Air Clean Up
Air pollution control at IFAT ENTSORGA 2012 – Great potential in energy-efficiency and resource recovery
Jan 11 2012
The waste-recovery and disposal industry makes use of technologies to reduce air pollution in many different ways. For example in the extraction of harmful substances in biomass combustion processes, in environmentally friendly operation of processing plant and in purifying the emissions resulting from the recycling of electronic waste. As a spin-off, more and more systems are recovering energy or secondary raw materials from the emissions streams.
This is an area with great potential therefore, and the next IFAT ENTSORGA which takes place May 7-11, 2012 in Munich (Germany), has succeeded in attracting as a partner the air pollution abatement section of the German Engineering Federation (VDMA). The VDMA, with six specialist sections, is a conceptual sponsor of IFAT ENTSORGA.
Among the core themes for the exhibiting member companies of the VDMA’s section on air-pollution control is energy-efficiency. "The increasing levels of pollution from fine-particle emissions means that better and better control of these emissions is necessary. The rising demand for high-performance filters is also increasing energy needs," explains Christine Montigny, spokesperson for the VDMA’s air pollution abatement section. "In order to meet these challenges, products needs to be even more energy-efficient, for example by making use of new methods of heat recovery." Other approaches include energy-saving fans, intelligent control technology and demand-oriented filter cleaning, says the VDMA expert.
Within the EU wider implementation of the European directives is giving new impetus to the market. "Increasingly the EU limit values are also being demanded by the customers, for example in projects in Eastern Europe and in Turkey, which has not been the case in the past," reports Montigny.
In Germany over 150 mainly small and medium-sized companies supply air-pollution abatement solutions for industrial processes. Waste-incineration plant, the waste disposal/recovery sector and power stations make up 24 percent of the customers, the second largest group after the metal industry (35 percent).
The German companies involved in air-pollution abatement have a strongly international business base: exports are at around 50 percent.
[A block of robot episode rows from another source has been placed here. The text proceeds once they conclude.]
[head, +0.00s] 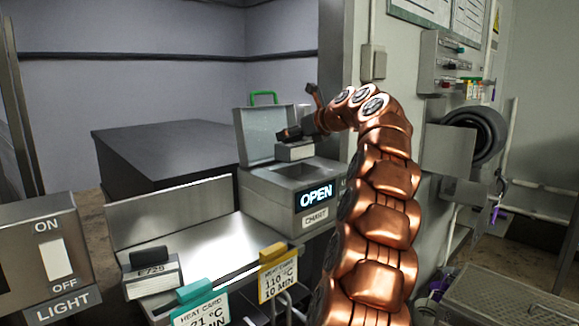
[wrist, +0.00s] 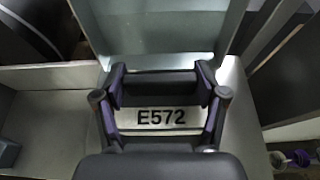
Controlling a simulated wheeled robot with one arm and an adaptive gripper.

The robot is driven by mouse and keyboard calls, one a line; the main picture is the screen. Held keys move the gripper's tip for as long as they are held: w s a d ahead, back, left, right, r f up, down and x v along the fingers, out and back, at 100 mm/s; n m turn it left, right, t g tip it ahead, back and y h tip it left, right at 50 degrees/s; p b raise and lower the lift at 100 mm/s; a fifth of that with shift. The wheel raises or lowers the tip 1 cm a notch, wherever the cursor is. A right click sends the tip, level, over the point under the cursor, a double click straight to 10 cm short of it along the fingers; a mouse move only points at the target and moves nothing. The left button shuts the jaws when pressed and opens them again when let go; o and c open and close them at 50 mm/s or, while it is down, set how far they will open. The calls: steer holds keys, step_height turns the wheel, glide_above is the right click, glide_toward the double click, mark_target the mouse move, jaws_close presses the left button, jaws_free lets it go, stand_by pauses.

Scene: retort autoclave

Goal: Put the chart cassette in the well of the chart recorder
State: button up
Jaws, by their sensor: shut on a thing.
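The chart recorder (head: 262,192) stands mid-picture in the head view, its lid (head: 262,138) raised and its display reading OPEN above a CHART label. My gripper (head: 290,134) is shut on a pale chart cassette (head: 294,153) with a dark top, over the recorder's well (head: 303,171). I cannot tell whether the cassette touches the well. In the wrist view my gripper (wrist: 160,88) has its fingers on both sides of the cassette, whose label (wrist: 165,118) reads E572. The raised lid (wrist: 160,25) stands beyond it. A second block (head: 152,278) with a black grip, labelled E725, stands at the front left.
A teal heat card (head: 200,305) and a yellow heat card (head: 277,275) stand at the front of a metal tray (head: 165,222), left of the recorder. A LIGHT switch box (head: 45,255) is at far left. A wall panel (head: 455,65) is on the right.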

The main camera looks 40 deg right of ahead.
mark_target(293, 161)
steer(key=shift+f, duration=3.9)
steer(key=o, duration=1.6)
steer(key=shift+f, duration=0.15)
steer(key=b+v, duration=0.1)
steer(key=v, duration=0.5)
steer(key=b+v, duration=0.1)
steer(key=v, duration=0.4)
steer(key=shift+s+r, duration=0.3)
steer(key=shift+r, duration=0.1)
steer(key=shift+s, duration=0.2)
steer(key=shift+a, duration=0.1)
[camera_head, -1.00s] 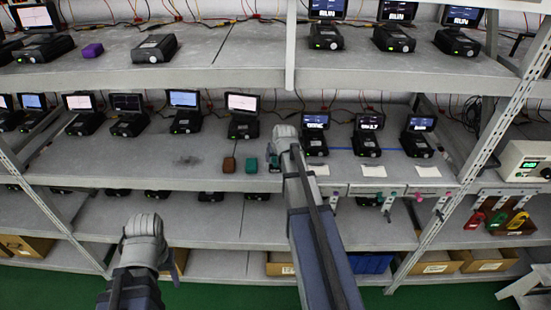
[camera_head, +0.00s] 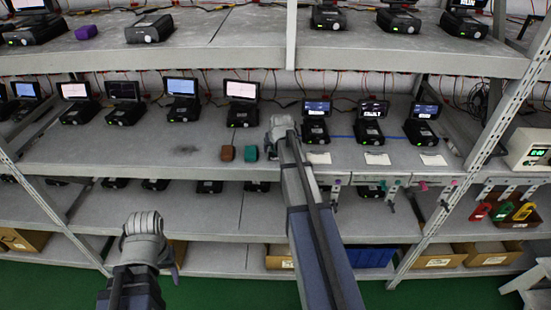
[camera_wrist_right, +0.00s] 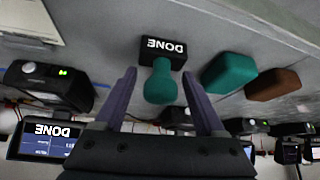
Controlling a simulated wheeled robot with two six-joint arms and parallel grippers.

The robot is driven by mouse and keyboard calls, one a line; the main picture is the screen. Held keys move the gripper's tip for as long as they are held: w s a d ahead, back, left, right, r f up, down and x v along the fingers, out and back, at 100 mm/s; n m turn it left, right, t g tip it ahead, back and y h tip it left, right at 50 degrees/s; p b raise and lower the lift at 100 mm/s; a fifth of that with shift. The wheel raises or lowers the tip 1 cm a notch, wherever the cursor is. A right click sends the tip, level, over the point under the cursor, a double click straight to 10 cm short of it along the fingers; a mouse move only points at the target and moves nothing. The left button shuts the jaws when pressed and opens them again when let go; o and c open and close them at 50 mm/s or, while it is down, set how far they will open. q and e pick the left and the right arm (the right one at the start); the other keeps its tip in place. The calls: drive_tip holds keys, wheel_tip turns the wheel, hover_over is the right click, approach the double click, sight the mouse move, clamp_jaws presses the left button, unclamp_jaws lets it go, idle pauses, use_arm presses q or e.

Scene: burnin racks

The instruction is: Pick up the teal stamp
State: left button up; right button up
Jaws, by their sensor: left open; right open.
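The teal stamp (camera_wrist_right: 161,84) has a teal knob handle and a black base marked DONE, upside down in the right wrist view. It is on the middle shelf (camera_head: 130,150). My right gripper (camera_wrist_right: 158,78) is open, with one finger on each side of the stamp's handle; I cannot tell whether they touch it. In the head view my right gripper (camera_head: 279,128) is over the stamp's spot and mostly hides it. My left gripper (camera_head: 145,224) is open and empty in front of the lower shelves, away from the stamp.
A teal block (camera_head: 250,153) and a brown block (camera_head: 227,153) sit left of the stamp in the head view. Testers with screens line the shelf behind, and white cards (camera_head: 376,158) lie to the right.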

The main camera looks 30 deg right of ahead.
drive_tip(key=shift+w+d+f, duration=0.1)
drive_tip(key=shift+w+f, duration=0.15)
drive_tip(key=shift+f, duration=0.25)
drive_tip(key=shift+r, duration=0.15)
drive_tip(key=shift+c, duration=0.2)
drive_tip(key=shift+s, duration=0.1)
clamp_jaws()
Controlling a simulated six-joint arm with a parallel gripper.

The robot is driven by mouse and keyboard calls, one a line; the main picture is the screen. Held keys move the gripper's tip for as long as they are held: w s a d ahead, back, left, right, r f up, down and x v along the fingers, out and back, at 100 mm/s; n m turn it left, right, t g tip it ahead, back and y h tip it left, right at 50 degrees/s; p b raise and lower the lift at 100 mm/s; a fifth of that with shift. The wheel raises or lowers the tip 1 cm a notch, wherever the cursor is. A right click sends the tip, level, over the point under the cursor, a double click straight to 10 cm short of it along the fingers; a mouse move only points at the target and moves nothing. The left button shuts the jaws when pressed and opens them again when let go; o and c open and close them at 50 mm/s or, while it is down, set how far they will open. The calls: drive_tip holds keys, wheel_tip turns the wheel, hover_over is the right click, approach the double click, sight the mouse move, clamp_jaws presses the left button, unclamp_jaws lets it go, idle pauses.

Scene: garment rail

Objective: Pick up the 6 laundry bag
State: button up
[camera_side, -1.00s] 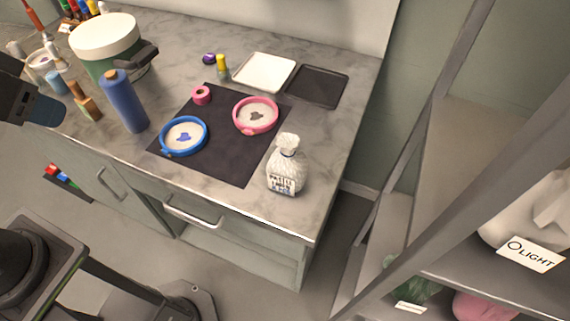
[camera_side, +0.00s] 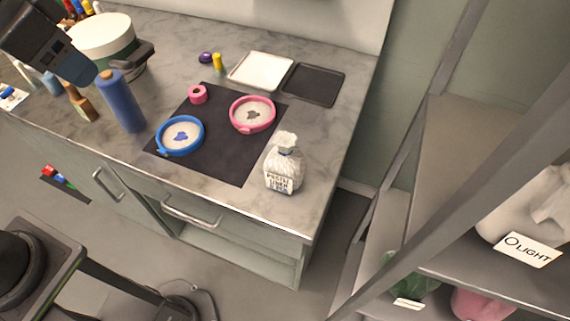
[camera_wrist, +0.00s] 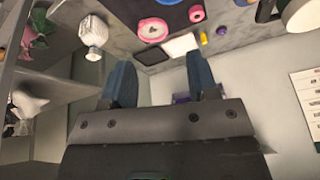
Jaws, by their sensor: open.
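A small white tied bag (camera_side: 284,168) with a printed label stands upright at the counter's front right corner. It also shows at the upper left of the wrist view (camera_wrist: 93,31). I cannot read a 6 on its label. My gripper (camera_side: 79,68) is at the upper left of the side view, well away from this bag. In the wrist view my gripper (camera_wrist: 162,78) has its blue fingers wide apart with nothing between them. A larger white bag (camera_side: 530,210) sits on the shelf at right, above a tag reading LIGHT.
Blue (camera_side: 180,135) and pink (camera_side: 252,114) hoops lie on a dark mat (camera_side: 222,165). A blue bottle (camera_side: 120,103) stands left of them. A white tray (camera_side: 261,70) and a black tray (camera_side: 313,84) lie behind. Metal shelf posts (camera_side: 470,205) rise at right.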

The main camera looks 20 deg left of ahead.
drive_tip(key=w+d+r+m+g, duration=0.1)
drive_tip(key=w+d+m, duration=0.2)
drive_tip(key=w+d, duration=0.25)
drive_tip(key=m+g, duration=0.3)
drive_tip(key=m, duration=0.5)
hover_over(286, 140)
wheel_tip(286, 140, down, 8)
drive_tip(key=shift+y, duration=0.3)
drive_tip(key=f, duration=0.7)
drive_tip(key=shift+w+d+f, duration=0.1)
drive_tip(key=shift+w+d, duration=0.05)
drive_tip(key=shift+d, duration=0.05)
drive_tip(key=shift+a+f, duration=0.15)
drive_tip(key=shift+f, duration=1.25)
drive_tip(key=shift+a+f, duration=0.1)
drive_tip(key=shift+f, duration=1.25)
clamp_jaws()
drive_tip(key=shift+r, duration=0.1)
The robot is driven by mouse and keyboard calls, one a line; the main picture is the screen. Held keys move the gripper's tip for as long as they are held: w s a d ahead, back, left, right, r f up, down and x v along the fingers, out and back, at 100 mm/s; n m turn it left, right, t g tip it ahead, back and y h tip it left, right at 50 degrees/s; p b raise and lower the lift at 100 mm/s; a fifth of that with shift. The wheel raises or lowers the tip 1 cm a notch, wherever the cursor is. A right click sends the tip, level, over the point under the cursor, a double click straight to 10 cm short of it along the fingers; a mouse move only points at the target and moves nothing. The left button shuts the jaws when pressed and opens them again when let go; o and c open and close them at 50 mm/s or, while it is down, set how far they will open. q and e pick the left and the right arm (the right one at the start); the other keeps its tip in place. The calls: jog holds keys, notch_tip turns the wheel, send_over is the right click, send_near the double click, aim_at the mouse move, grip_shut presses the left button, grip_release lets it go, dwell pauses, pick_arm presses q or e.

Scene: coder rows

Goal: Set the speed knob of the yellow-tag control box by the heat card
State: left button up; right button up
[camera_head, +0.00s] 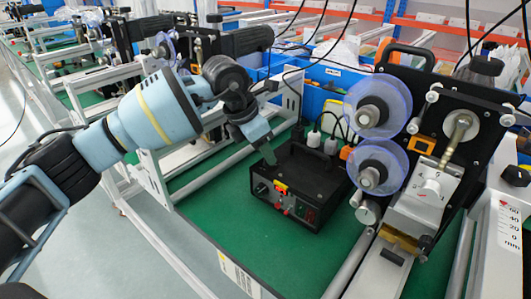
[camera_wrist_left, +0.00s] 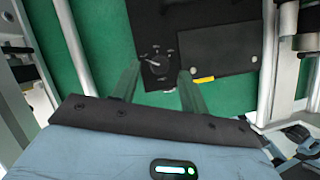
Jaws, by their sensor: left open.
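The black control box (camera_head: 318,182) stands on the green bench mat, with a yellow tag (camera_head: 281,186) and small red parts on its front. In the left wrist view its dark face shows a round knob (camera_wrist_left: 156,63) with a pale pointer towards the left and small marks around it; the yellow tag (camera_wrist_left: 204,79) is to its right. I cannot make out a heat card. My right gripper is not in view.
A machine with clear discs (camera_head: 378,104) and a metal block (camera_head: 428,195) stands close right of the box. Cables and plugs (camera_head: 330,145) rise behind it. A white frame (camera_head: 165,200) runs on the left. The green mat (camera_head: 235,215) is clear left of the box.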

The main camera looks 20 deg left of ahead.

According to Guntram Preuß, an industry expert in the VDMA’s section on air-pollution abatement technology, in 2011 the strongest signals for growth came from East and Southeast Asia, from the European countries outside the EU and from Germany itself.
The VDMA member companies who are involved in air-pollution abatement can look back on positive sales development in 2011, according to Preuß. "For the coming year, too, there is cautious optimism in the sector," said Preuß.